Academic analyses highlight that Russia’s approach to Iran’s nuclear program is often dual-track — working with Iran on civilian nuclear cooperation (e.g., supplying fuel or building reactors) while at times signalling to Western powers that it seeks stability and restraint. Moscow’s rhetoric supports Iran’s right to enrich under the NPT, yet in private diplomatic channels it has even encouraged “zero enrichment” deals at times — underscoring that Russia’s primary objective is strategic leverage with both Tehran and the West, not unconditional support of all Iranian ambitions.
A major internal survey conducted by the Iranian Students Polling Agency (ISPA) — reportedly commissioned by a governmental office — found an exceptionally high level of public dissatisfaction with the state of the country:
The poll indicated that about 92 percent of Iranians said they were unhappy with the current conditions in Iran, including political, economic, and social issues. The figure was widely reported by Iranian and international outlets based on leaked or semi-official disclosures from the polling organization and government communications officials.
According to the survey, the government’s performance and that of local representatives were overwhelmingly seen by respondents as weak or ineffective.
The best available recent survey data suggest that a vast majority of Iranians (around 92 percent) are dissatisfied with the country’s political and economic situation. This encompasses perceptions of governance, economy, and social stability — and is one of the highest dissatisfaction figures reported in modern Iranian polling history.
Iran’s severe internet blackouts, censorship, and political repression throughout 2025–2026 have made it difficult for independent polling organizations to operate fully, meaning most public opinion insights come from either confidential internal surveys or earlier research conducted under very different conditions.

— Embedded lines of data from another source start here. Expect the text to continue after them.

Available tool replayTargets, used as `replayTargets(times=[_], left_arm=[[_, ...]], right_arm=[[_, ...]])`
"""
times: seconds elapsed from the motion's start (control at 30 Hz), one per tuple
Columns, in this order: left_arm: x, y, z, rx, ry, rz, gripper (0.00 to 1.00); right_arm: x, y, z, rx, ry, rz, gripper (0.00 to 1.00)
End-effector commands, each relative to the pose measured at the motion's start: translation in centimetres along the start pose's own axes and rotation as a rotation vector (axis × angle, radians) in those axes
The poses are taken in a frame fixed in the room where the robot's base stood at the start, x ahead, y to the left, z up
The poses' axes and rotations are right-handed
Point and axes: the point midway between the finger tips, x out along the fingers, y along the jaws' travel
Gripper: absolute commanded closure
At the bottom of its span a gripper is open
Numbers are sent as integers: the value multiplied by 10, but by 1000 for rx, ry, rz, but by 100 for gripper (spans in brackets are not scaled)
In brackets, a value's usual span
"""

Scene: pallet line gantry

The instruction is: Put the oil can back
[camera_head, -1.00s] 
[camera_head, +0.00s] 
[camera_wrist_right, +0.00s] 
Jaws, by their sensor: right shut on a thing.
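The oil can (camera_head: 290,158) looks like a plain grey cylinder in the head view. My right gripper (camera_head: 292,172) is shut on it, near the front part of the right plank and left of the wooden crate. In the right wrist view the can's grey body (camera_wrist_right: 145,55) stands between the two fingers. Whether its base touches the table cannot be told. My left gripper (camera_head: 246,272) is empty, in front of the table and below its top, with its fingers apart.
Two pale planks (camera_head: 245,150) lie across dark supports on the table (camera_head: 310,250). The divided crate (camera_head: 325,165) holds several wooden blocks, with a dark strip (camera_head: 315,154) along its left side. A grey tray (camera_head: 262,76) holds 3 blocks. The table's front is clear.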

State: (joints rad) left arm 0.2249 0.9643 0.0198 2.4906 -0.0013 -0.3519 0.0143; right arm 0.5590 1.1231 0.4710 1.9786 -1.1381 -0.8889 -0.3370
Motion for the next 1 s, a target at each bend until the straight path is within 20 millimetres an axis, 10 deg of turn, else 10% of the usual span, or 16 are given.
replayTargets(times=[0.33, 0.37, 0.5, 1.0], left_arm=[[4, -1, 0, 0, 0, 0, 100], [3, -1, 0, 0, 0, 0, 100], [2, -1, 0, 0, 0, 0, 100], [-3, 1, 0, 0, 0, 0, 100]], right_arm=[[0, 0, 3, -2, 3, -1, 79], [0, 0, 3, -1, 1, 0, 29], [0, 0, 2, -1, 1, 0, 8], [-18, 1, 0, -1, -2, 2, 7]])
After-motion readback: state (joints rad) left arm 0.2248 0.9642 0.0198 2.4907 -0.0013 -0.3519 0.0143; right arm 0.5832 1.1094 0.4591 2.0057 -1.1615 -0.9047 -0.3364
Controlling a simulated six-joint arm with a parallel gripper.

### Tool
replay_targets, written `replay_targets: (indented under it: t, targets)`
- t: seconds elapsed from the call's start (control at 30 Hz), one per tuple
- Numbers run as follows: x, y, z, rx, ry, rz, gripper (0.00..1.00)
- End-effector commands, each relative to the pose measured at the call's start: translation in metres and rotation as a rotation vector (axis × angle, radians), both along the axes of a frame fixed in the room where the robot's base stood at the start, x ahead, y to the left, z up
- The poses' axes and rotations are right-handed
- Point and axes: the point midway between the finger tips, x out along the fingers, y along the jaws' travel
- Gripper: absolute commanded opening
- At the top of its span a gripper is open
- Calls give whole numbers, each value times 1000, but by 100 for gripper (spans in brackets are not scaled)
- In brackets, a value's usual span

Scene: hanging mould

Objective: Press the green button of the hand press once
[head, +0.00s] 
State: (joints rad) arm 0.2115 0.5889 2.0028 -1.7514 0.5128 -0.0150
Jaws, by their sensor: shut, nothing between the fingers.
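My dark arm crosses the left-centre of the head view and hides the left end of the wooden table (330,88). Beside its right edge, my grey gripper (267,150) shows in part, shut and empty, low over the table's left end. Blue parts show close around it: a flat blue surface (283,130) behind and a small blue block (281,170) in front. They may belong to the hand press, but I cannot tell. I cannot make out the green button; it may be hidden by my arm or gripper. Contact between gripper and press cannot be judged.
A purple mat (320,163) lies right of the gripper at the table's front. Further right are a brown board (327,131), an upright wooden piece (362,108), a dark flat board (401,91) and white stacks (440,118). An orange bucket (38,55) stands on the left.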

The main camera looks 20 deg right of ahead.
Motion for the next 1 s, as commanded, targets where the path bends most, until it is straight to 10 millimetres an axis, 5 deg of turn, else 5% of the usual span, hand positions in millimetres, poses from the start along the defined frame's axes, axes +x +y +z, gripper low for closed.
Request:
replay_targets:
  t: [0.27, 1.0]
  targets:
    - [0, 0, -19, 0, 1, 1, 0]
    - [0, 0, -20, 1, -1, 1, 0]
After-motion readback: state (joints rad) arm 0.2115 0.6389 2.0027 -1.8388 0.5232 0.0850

Major polls show Americans are broadly against direct U.S. participation in conflict involving Iran. In a June 2025 Economist/YouGov survey, about 60 % of Americans said the U.S. should not get militarily involved in a conflict between Israel and Iran, while only about 16 % supported military intervention and 24 % were unsure. Across political groups — Democrats, independents, and Republicans — the majority opposed intervention
Feb. 23Trump’s approval rating dropped to 36% in the latest CNN/SSRS poll, from 48% a year ago (the poll of 2,496 U.S. adults conducted Feb. 17-20 has a margin of error of 2.5), with the steepest declines among adults ages 35-49 (-19 points), Latinos (-19) and adults ages 18-34 (-16).
His approval rating is down three points from the last CNN/SSRS poll in January and his disapproval rating has increased two points.
Feb. 23Trump logged a 39% approval rating and 60% disapproval rating in a Washington Post-ABC News-Ipsos poll released Monday, compared to a 41% approval/59% disapproval rating in the groups’ last poll in October (the latest poll of 2,589 U.S. adults was conducted Feb. 12-17 and has a margin of error of 2.2).
Trump on Monday rejected the polls as “fake” and claimed, without evidence, he’s “much higher” than 40%.
A new Pew Research Center survey of 8,512 U.S. adults, conducted Jan. 20-26, also finds that – across six key qualities and abilities needed to serve as president – more Americans express little or no confidence in Trump than say they are extremely or very confident in him.
There has also been a significant decline over the last year in the share of adults who say they agree with Trump’s plans and policies.
Last year, 35% said they supported all or most of his plans, 17% supported some of them and 47% supported only a few or none.
Today, 27% say they support all or most, 20% support some and 52% support few or none.
Democrats overwhelmingly say their congressional leadership should stand up to Trump. Today, 82% (up from 70% last year) want to see their leaders pushing back against Trump, even if that makes it harder to address problems. A smaller majority of Republicans (61%) say Trump should stand up to Democratic leaders. This is similar to their views a year ago.
Nearly half of Americans (47%) now say Trump will be an unsuccessful president in the long term. This share is up 14 points since last year, with most of this change occurring among Democrats. A majority of Republicans continue to say Trump will be successful in the long run.
Trump’s approval among Republicans is now 73% – down slightly since September.